Microsoft's wish that consumers purchase the premium versions of Windows Vista rather than the most basic version of the OS may be coming true, according to the findings of a research report released Thursday.

Research from Current Analysis Inc. for the week ending February 3, which covers the first five days Vista was available to US retail customers, shows sales of PCs with Vista Home Premium preinstalled comprised 70 per cent of PC unit sales in the US retail market, while sales of PCs with Vista Home Basic accounted for 22 per cent. Windows Vista was released to consumers on January 30.

However, sales of PCs with the most full-featured and expensive consumer version of Vista, Windows Vista Ultimate, were lackluster in the first week, accounting for a mere 1.2 per cent of PC sales.
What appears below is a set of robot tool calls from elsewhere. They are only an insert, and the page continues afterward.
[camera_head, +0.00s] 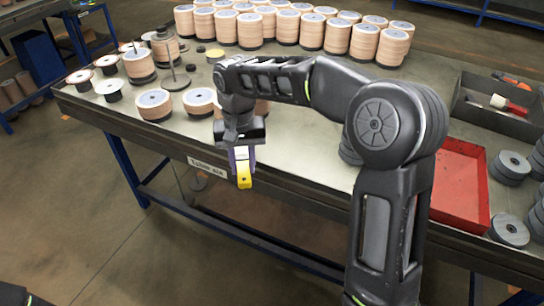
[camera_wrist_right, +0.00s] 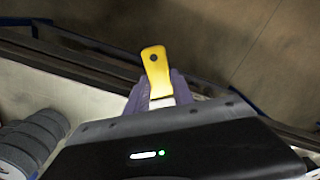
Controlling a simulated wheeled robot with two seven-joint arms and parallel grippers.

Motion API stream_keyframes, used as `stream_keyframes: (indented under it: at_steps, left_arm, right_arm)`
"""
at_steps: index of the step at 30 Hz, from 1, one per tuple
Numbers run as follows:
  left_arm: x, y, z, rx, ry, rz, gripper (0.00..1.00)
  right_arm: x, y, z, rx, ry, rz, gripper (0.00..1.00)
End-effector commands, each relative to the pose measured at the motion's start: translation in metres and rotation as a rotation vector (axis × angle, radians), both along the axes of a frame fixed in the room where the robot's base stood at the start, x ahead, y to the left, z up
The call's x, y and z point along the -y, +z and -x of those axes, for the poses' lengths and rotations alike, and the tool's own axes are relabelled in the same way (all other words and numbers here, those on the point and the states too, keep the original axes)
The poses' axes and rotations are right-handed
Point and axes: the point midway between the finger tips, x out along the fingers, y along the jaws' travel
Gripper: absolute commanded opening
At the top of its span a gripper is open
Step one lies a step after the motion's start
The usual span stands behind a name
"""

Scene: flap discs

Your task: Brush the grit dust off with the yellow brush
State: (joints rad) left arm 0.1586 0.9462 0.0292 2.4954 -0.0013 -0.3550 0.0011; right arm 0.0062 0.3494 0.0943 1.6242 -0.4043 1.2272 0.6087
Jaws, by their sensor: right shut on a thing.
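The yellow brush (camera_head: 244,176) is in my right gripper (camera_head: 241,158), in front of the table's (camera_head: 300,187) near edge in the head view. The gripper's purple fingers are shut on it, and its yellow handle points down. In the right wrist view the yellow handle (camera_wrist_right: 156,68) sticks out beyond the purple fingers (camera_wrist_right: 154,96), with a pale part of the brush between them. The bristles are hidden. I cannot make out any grit dust on the table. My left gripper is not in view.
Stacks of tan flap discs (camera_head: 290,27) fill the table's back, with more stacks and spindles at left. A red tray (camera_head: 460,185), grey disc stacks (camera_head: 511,167) and a dark tool bin (camera_head: 490,118) stand at right. My right arm hides the table's middle.

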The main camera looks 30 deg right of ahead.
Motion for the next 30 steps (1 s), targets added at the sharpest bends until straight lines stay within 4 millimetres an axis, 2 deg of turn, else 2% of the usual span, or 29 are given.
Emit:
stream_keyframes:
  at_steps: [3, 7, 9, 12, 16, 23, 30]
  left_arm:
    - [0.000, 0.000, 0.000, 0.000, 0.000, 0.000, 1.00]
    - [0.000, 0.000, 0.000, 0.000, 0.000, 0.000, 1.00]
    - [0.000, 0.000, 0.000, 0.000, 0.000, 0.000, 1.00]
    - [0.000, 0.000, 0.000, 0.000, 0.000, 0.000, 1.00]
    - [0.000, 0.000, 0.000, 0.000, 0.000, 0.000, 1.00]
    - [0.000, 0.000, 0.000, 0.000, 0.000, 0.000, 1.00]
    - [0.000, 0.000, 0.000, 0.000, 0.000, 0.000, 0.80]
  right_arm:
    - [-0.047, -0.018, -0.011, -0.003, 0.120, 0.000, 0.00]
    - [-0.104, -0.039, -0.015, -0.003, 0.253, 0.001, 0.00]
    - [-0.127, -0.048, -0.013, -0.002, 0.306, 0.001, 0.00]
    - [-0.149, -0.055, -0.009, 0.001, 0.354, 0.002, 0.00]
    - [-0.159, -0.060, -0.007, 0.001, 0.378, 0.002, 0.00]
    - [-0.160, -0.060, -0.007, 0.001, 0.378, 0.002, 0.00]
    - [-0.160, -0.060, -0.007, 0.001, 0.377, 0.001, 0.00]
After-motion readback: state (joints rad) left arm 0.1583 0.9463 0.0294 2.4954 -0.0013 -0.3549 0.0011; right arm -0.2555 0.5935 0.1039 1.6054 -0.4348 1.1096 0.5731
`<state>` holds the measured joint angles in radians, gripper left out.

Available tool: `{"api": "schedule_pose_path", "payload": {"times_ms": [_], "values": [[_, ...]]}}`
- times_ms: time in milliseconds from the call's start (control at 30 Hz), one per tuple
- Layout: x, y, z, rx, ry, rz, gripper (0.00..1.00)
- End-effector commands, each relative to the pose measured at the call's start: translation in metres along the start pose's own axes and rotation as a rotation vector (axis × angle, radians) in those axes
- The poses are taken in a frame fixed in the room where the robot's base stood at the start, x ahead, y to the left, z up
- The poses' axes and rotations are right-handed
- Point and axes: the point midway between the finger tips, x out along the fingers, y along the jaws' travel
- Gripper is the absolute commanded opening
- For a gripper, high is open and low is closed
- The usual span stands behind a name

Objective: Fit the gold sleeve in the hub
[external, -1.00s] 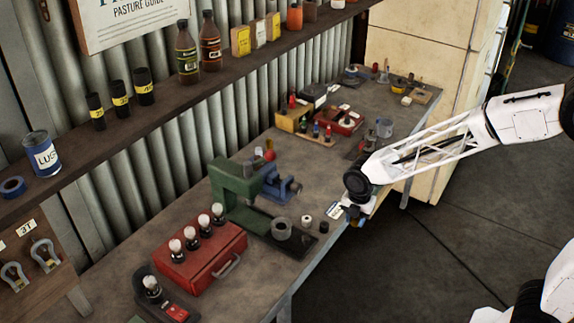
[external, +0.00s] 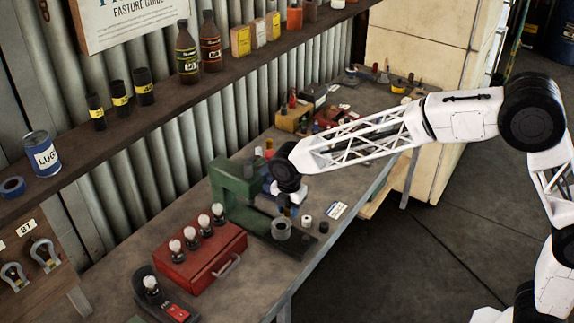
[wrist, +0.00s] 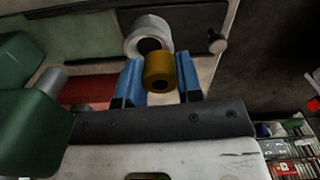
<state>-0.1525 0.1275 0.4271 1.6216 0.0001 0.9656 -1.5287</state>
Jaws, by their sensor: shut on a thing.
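The gold sleeve (wrist: 159,73) is between the two blue fingers of my gripper (wrist: 160,80), which is shut on it. I cannot make out the sleeve there, nor whether sleeve and hub touch.
A green press (external: 232,182) stands close to the left of my gripper. A red box with bulbs (external: 205,262) is at the front left.

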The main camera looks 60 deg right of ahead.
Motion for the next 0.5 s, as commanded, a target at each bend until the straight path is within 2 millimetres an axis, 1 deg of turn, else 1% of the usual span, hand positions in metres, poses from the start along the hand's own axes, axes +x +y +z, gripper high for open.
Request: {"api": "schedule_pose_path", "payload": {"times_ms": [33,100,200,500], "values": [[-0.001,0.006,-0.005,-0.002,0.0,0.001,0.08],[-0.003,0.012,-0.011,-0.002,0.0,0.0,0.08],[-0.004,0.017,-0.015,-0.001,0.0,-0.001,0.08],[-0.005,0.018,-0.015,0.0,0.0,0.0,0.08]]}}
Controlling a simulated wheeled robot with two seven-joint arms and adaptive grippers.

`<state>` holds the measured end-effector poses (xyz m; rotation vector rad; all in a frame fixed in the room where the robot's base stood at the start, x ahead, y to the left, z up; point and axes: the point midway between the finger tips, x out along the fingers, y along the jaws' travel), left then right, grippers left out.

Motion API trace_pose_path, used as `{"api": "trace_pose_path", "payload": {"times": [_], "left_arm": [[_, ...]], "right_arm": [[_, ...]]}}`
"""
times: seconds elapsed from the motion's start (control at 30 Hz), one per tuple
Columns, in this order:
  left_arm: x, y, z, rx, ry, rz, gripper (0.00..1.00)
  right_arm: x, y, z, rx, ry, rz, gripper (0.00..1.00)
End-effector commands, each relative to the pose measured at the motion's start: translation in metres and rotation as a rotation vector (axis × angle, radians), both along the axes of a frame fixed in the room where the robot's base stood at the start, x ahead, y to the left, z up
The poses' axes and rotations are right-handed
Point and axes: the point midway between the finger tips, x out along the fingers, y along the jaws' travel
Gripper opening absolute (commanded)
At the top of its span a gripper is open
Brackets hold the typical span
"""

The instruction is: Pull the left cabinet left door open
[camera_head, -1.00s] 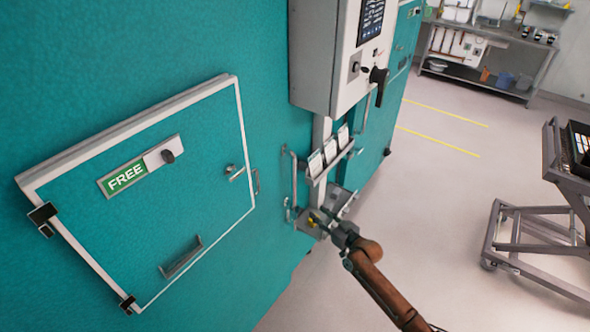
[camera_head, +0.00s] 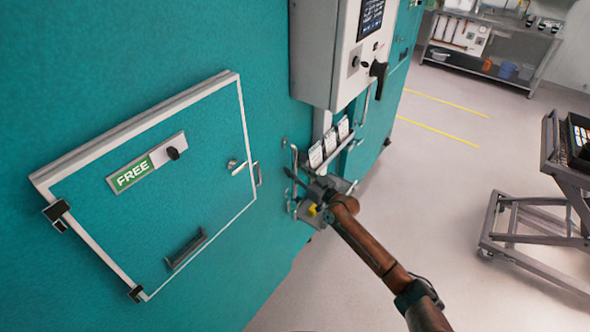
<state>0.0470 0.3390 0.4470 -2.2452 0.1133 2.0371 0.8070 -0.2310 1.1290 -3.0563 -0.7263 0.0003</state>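The teal cabinet front (camera_head: 215,45) fills the left of the view, with a white-edged hatch (camera_head: 200,215) marked FREE in it. The hatch looks shut, with a small lever and a dark handle. A slim vertical bar handle (camera_head: 294,158) stands at the right edge of this teal front. My right gripper (camera_head: 292,184) is at the lower half of that bar, its dark fingers spread and pointing left toward it. I cannot tell whether the bar lies between the fingers or whether they touch it. My left gripper is out of view.
A grey control box (camera_head: 325,50) with a screen juts out above the gripper. A small card rack (camera_head: 335,158) sits just right of the bar. A wheeled cart (camera_head: 500,215) stands at right and a metal shelf (camera_head: 490,68) at the back. The floor between is clear.

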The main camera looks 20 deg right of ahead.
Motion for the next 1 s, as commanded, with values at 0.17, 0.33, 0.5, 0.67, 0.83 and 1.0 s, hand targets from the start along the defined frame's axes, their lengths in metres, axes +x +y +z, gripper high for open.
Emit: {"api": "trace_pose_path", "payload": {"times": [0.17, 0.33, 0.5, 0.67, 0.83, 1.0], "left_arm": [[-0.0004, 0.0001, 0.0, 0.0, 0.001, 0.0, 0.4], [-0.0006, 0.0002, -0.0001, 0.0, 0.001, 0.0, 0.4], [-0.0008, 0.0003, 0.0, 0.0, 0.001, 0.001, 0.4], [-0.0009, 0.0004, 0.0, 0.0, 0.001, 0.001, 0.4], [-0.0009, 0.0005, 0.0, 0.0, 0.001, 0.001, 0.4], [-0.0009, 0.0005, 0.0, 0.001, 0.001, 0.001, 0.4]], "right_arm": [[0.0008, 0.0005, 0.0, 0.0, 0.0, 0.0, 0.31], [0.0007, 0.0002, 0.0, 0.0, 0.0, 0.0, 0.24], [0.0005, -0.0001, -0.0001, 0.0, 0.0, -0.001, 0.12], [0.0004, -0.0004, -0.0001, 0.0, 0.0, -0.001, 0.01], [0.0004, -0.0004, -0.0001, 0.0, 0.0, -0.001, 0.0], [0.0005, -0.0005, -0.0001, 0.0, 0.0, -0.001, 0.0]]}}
However, Samir Bhavnani, the Current Analysis research director who wrote the report, said he expects this will eventually change.

"You can expect over time that Ultimate will become a bigger part of the overall mix," he said. The release of Vista boosted overall PC sales, giving the PC market the best week it's had in four years, Bhavnani said. PC unit retail sales increased 173 per cent for the week ending February 3 compared to the previous week, and were up 67 per cent year over year, according to the report.

And the increase occurred at a time when retailers weren't even promoting Vista to customers as much as they were promoting another consumer product, he said.

"Most of the retailers last week were focused on selling HDTVs because of the Super Bowl," he said. This week Vista has been more top of mind with retailers, so he said the strength of PC sales during Vista's first week should be sustained over its second week of release.

Still, if Microsoft had gotten Vista to market before the busy holiday shopping season in November and December as originally planned, Vista would have had an even more impressive launch, Bhavnani said.

Out of the PC vendors selling hardware that supports Vista, Hewlett-Packard Co. fared the best in the first week, according to the report. HP accounted for a 54 per cent share of Vista Home Premium sales and a 53 percent share of Vista Home Basic unit sales. The week prior to the introduction of Vista, which ended January 27, HP computers represented 33 per cent of all PC sales.

As for the long-term sustainability of Vista PC sales, that remains to be seen, Bhavnani said. "We won't know the answer to the question until we look at the first half of this year relative to the first half of the year last year," he said.